■ Dataset records
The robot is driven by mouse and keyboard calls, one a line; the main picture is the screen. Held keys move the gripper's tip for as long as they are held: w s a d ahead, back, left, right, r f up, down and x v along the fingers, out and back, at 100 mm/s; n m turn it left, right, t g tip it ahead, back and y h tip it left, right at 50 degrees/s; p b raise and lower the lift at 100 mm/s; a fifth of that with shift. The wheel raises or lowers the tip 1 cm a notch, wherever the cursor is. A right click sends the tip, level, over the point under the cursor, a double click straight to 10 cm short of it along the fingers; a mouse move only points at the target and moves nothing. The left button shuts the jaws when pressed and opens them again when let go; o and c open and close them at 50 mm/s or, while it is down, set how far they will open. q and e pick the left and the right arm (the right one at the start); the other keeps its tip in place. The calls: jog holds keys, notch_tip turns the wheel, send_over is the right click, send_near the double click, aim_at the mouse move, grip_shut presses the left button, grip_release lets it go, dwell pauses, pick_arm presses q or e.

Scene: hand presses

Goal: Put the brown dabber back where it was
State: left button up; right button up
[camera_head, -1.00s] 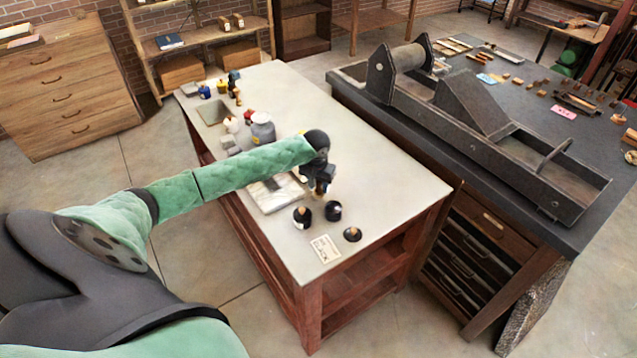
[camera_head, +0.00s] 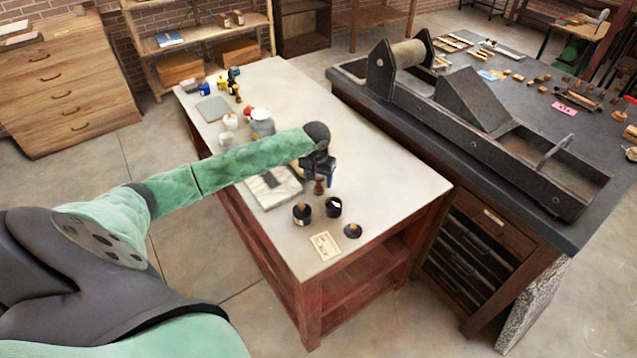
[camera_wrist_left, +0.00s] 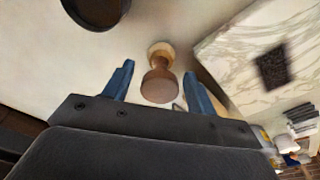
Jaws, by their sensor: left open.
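The brown dabber (camera_head: 319,187) is a small turned wooden piece, standing on the pale table top (camera_head: 382,170) just off the corner of the marble slab. In the left wrist view the dabber (camera_wrist_left: 158,82) shows a round brown knob and a paler end farther off. My left gripper (camera_head: 320,176) is above the dabber. In the wrist view its two blue fingers (camera_wrist_left: 157,84) are spread, one to each side of the knob, with a gap on both sides. Whether the dabber touches the table is hard to tell. My right gripper is not in view.
Dark round pots (camera_head: 302,213) and a small card (camera_head: 324,245) lie near the table's front. The marble slab (camera_head: 282,192) is left of the gripper. Jars (camera_head: 262,124) stand farther back. A press (camera_head: 470,125) stands on the dark bench at right.

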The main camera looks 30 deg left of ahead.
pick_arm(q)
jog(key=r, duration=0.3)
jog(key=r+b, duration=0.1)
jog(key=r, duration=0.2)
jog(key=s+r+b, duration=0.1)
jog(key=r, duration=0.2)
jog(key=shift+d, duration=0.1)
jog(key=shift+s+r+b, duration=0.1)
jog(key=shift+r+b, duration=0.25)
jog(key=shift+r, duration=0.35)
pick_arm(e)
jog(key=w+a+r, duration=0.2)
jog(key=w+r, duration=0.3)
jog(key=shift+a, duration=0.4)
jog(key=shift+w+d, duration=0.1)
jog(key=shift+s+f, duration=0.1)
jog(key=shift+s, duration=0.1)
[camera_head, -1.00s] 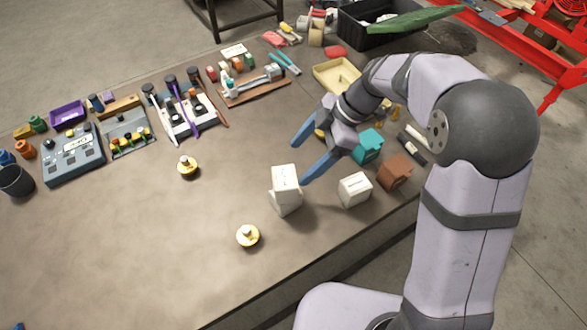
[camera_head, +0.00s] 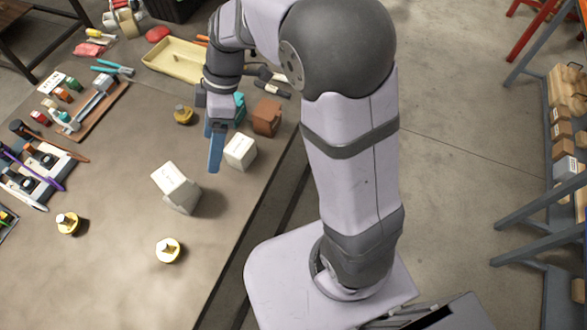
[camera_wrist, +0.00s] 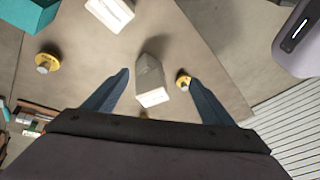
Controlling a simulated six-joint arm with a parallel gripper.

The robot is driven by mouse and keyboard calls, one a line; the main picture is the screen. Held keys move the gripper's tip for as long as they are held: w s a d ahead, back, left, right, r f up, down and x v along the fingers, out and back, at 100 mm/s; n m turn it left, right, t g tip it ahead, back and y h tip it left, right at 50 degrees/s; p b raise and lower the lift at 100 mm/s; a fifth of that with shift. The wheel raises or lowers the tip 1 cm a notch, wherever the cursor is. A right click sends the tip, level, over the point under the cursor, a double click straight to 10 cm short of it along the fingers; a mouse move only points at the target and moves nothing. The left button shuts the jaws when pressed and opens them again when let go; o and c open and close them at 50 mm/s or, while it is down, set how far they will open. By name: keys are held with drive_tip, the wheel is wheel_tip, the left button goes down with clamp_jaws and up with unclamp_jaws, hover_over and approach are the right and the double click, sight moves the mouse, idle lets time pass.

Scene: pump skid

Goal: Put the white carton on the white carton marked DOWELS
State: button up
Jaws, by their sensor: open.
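A separate white carton (camera_head: 240,152) stands to the upper right, and a white carton with print shows at the top of the wrist view (camera_wrist: 112,10). The print is too small to read. My gripper (camera_head: 214,168) is open and empty, fingers pointing down, just left of the separate carton and apart from the stack.
Yellow knobbed pieces stand left (camera_head: 67,223), in front (camera_head: 168,250) and behind (camera_head: 183,115) the stack. A brown block (camera_head: 266,117) and a teal block (camera_head: 239,108) lie beyond the separate carton. Bare table lies left of the stack.

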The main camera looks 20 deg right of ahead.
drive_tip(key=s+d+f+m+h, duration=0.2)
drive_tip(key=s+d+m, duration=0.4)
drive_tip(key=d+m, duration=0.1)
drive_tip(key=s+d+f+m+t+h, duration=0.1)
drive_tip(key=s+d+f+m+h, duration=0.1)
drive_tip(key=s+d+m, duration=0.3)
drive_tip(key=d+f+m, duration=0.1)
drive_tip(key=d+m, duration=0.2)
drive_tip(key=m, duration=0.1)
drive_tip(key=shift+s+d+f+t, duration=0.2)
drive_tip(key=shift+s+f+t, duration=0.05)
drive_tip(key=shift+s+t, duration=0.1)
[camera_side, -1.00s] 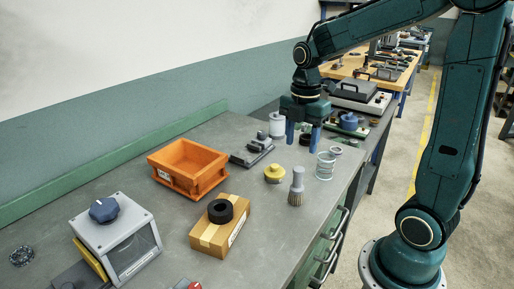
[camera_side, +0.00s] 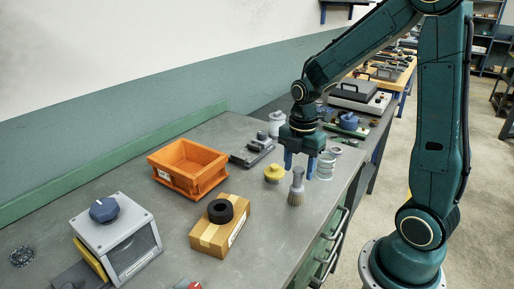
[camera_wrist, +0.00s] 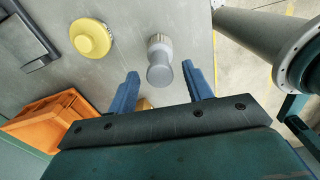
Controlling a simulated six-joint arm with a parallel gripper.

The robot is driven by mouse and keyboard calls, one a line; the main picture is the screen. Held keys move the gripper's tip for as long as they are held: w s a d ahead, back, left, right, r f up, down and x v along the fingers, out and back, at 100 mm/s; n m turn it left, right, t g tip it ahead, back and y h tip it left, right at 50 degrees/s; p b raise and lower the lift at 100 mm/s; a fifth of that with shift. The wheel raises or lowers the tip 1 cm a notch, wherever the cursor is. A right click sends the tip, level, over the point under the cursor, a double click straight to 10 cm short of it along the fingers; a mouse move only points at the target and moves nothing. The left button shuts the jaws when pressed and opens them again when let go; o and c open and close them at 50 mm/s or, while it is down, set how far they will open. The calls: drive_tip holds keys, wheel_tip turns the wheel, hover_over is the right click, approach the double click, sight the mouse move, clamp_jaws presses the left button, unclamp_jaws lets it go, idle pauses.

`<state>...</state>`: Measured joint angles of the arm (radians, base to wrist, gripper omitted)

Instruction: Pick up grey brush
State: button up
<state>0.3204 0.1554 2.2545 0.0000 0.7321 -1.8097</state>
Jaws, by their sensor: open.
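The grey brush (camera_side: 297,186) stands upright on the bench, bristles down, near the bench's right edge. In the wrist view its round grey handle top (camera_wrist: 160,73) shows just ahead of my fingertips, roughly centred between them. My gripper (camera_side: 299,165) is open and empty, with blue fingers pointing down. In the side view it is just above and behind the brush. The open fingers also show in the wrist view (camera_wrist: 164,82).
A yellow knob-like part (camera_side: 274,173) stands left of the brush, and a wire spring (camera_side: 325,166) stands close to its right. An orange bin (camera_side: 188,168) and a cardboard box (camera_side: 220,232) with a black ring (camera_side: 220,211) are further left.

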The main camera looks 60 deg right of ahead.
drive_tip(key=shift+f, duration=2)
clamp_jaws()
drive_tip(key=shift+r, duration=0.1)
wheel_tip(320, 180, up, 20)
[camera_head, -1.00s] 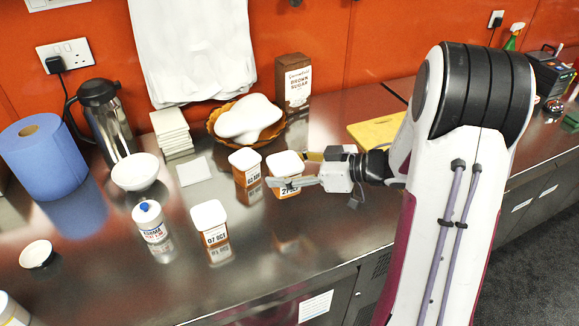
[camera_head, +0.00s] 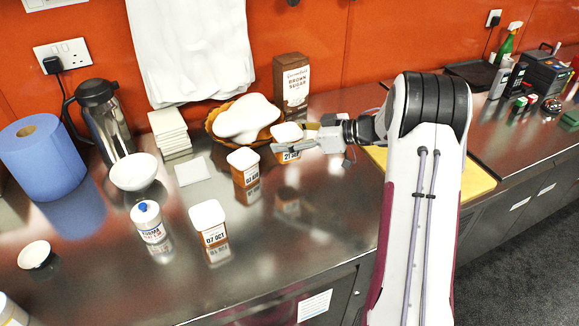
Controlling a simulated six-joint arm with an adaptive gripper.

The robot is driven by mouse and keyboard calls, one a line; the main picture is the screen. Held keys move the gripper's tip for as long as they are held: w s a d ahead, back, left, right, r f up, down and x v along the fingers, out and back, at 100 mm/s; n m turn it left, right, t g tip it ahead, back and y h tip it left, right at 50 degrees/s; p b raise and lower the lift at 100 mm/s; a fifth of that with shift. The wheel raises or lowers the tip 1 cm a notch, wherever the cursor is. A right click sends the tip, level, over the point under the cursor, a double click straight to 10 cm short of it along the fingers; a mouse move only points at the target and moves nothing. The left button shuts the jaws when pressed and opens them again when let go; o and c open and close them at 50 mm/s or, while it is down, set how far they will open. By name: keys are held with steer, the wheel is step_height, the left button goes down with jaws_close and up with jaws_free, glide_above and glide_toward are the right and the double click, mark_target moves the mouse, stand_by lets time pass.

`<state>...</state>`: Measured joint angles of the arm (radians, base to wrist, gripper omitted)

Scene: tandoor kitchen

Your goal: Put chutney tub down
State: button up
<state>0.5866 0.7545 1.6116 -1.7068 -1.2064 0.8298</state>
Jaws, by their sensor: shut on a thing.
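My gripper (camera_head: 291,147) is shut on an orange-brown chutney tub (camera_head: 286,132) with a white lid and a dated label, partly covered by the fingers. The tub looks upright. Its reflection lies well below it on the steel counter, so it hangs above the surface, near the right side of the wicker basket. Two similar tubs stand on the counter: one (camera_head: 244,172) to the left and nearer, and one labelled 07 OCT (camera_head: 211,236) closer to the front edge.
A wicker basket with white bread-like pieces (camera_head: 243,120) and a brown sugar box (camera_head: 292,86) stand behind. A white tile (camera_head: 193,172), white bowl (camera_head: 134,172) and bottle (camera_head: 151,228) are left. A yellow board (camera_head: 478,183) lies right. Steel counter (camera_head: 316,240) is clear in front.

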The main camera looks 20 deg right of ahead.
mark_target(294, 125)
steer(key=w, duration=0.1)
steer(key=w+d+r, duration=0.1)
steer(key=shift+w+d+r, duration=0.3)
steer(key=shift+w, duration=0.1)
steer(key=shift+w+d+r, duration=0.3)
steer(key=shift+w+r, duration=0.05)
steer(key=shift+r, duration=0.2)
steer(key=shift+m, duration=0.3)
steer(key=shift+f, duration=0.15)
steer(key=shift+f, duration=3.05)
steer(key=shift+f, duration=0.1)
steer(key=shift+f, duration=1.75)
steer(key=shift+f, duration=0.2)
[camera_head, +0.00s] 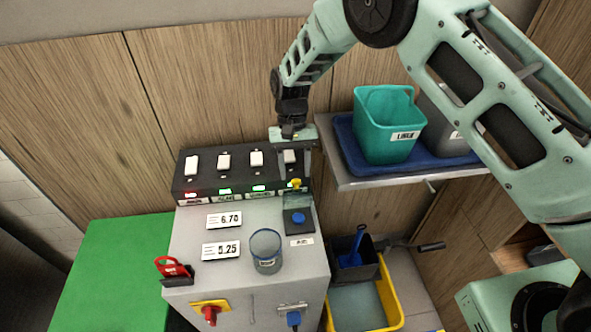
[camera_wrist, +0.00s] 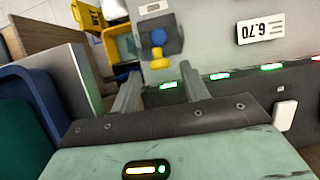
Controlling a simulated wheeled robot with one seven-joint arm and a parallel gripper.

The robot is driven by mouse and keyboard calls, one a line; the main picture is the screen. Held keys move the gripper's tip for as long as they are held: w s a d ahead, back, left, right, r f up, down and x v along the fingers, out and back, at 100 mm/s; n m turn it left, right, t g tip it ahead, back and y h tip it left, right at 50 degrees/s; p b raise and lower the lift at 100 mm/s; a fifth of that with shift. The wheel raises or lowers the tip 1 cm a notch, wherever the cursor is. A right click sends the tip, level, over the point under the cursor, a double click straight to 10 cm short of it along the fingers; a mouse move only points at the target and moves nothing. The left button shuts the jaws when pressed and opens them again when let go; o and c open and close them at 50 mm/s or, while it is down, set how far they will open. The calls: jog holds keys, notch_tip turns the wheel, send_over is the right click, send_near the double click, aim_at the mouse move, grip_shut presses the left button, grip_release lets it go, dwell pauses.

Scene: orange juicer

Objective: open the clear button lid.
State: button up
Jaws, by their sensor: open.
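The clear button lid (camera_head: 299,203) appears to lie over a blue button (camera_head: 298,218) on a dark plate at the right of the grey machine top. Its see-through edges are hard to make out. A yellow knob (camera_head: 296,184) stands at the lid's back edge; the knob (camera_wrist: 157,62) and blue button (camera_wrist: 158,37) also show in the wrist view. My gripper (camera_head: 297,172) is open and empty, pointing down just behind the yellow knob. In the wrist view, the two fingers of my gripper (camera_wrist: 160,86) are spread apart, with the knob beyond the gap between them.
A black panel (camera_head: 182,187) with white switches and lit labels runs along the machine's back. A clear cup (camera_head: 266,251) and a red tag (camera_head: 172,268) are on the machine. A shelf with a blue tray (camera_head: 347,150) and teal bin (camera_head: 384,125) is close to my gripper's right.

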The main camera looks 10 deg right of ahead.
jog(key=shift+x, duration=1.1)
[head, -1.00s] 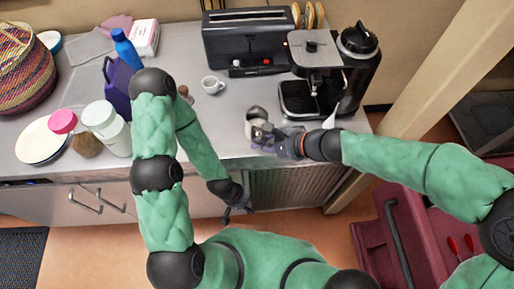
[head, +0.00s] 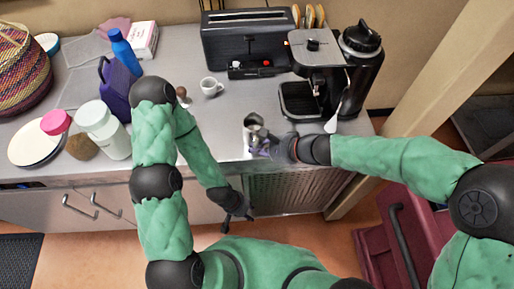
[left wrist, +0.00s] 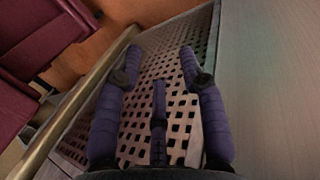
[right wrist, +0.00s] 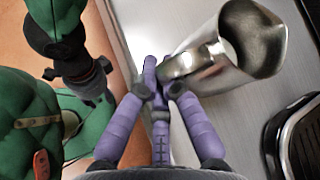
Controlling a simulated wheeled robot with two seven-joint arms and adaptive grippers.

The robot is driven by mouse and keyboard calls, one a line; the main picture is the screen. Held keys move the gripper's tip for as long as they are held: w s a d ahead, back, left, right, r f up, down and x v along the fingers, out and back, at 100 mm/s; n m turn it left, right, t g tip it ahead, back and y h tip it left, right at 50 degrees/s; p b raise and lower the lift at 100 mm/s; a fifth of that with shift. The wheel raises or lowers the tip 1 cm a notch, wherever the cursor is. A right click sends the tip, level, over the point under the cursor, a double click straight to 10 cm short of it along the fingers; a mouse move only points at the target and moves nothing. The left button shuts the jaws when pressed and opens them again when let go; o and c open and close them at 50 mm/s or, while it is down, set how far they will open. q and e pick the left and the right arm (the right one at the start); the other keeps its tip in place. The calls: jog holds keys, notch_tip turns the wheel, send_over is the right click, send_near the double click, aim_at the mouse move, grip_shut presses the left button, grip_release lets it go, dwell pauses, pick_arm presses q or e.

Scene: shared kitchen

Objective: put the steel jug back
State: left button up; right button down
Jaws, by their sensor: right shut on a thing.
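The steel jug (head: 253,122) is at the front part of the counter, left of the coffee machine. My right gripper (head: 266,148) is shut on its handle. The right wrist view shows the jug (right wrist: 252,40) ahead and to the right of the fingers (right wrist: 160,75), its handle between them. I cannot tell whether its base touches the counter. My left gripper (head: 238,218) hangs in front of the counter's edge, low and empty. In the left wrist view its fingers (left wrist: 158,65) are spread apart over a perforated panel.
The coffee machine (head: 316,62) stands right of the jug, with a small white spouted thing (head: 332,124) near its front. A white cup (head: 211,87) and a toaster (head: 243,40) are behind. Jars (head: 103,128) and a purple container (head: 118,88) are left.

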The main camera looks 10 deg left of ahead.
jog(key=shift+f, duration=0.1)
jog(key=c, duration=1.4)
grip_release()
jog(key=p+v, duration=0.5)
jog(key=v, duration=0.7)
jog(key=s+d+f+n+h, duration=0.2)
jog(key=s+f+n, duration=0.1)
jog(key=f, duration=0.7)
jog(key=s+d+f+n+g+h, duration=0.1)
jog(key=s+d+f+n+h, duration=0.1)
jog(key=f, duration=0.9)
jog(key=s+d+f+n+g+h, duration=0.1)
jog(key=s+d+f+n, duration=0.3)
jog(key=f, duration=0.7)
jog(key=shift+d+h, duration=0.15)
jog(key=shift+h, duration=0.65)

■ Exercise instructions
Pictures excluded, repeat the records exactly from their opening line through the line containing "[camera_wrist_left, +0.00s]".

■ Final answer
The robot is driven by mouse and keyboard calls, one a line; the main picture is the screen. Held keys move the gripper's tip for as long as they are held: w s a d ahead, back, left, right, r f up, down and x v along the fingers, out and back, at 100 mm/s; n m turn it left, right, t g tip it ahead, back and y h tip it left, right at 50 degrees/s; p b raise and lower the lift at 100 mm/s; a fifth of that with shift. The wheel raises or lowers the tip 1 cm a notch, wherever the cursor is. A right click sends the tip, level, over the point under the cursor, a double click straight to 10 cm short of it along the fingers; a mouse move only points at the target and moves nothing. The left button shuts the jaws when pressed and opens them again when let go; o and c open and close them at 50 mm/s or, while it is down, set how far they will open. q and e pick the left and the right arm (the right one at the start); the other keeps its tip in place. The calls: jog holds keys, notch_tip turns the wheel, send_over is the right click, send_near the double click, aim_at the mouse move, grip_shut presses the left button, grip_release lets it go, dwell pauses, pick_arm presses q or e.

Scene: hand presses

Goal: Put the brown dabber back where it was
State: left button up; right button up
[camera_head, -1.00s] 
[camera_head, +0.00s] 
[camera_wrist_left, +0.00s] 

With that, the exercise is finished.